::: Source material
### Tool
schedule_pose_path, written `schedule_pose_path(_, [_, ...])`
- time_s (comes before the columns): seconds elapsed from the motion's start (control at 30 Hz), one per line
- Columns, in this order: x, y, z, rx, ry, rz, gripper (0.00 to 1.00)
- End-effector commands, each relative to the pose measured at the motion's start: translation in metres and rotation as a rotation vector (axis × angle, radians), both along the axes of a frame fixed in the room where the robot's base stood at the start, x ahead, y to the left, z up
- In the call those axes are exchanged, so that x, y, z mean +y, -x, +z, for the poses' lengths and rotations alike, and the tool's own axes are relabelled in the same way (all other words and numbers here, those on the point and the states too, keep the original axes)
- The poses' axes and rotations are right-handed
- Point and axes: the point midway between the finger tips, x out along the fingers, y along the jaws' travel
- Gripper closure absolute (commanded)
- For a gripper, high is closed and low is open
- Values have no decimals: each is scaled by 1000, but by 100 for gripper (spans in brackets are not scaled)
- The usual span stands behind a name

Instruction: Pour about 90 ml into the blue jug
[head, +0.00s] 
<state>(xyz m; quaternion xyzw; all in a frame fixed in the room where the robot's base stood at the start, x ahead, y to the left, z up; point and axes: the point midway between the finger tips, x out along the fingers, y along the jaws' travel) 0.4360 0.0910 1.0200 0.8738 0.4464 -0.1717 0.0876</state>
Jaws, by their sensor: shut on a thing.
::::::
▶ **Problem details**:
The required output is the exact sequence of lines from the one containing "- The poses'" through the end of the listing, both endpoints included.

▶ **Exercise answer**:
- The poses' axes and rotations are right-handed
- Point and axes: the point midway between the finger tips, x out along the fingers, y along the jaws' travel
- Gripper closure absolute (commanded)
- For a gripper, high is closed and low is open
- Values have no decimals: each is scaled by 1000, but by 100 for gripper (spans in brackets are not scaled)
- The usual span stands behind a name

Instruction: Pour about 90 ml into the blue jug
[head, +0.00s] 
<state>(xyz m; quaternion xyzw; all in a frame fixed in the room where the robot's base stood at the start, x ahead, y to the left, z up; point and axes: the point midway between the finger tips, x out along the fingers, y along the jaws' travel) 0.4360 0.0910 1.0200 0.8738 0.4464 -0.1717 0.0876</state>
Jaws, by their sensor: shut on a thing.

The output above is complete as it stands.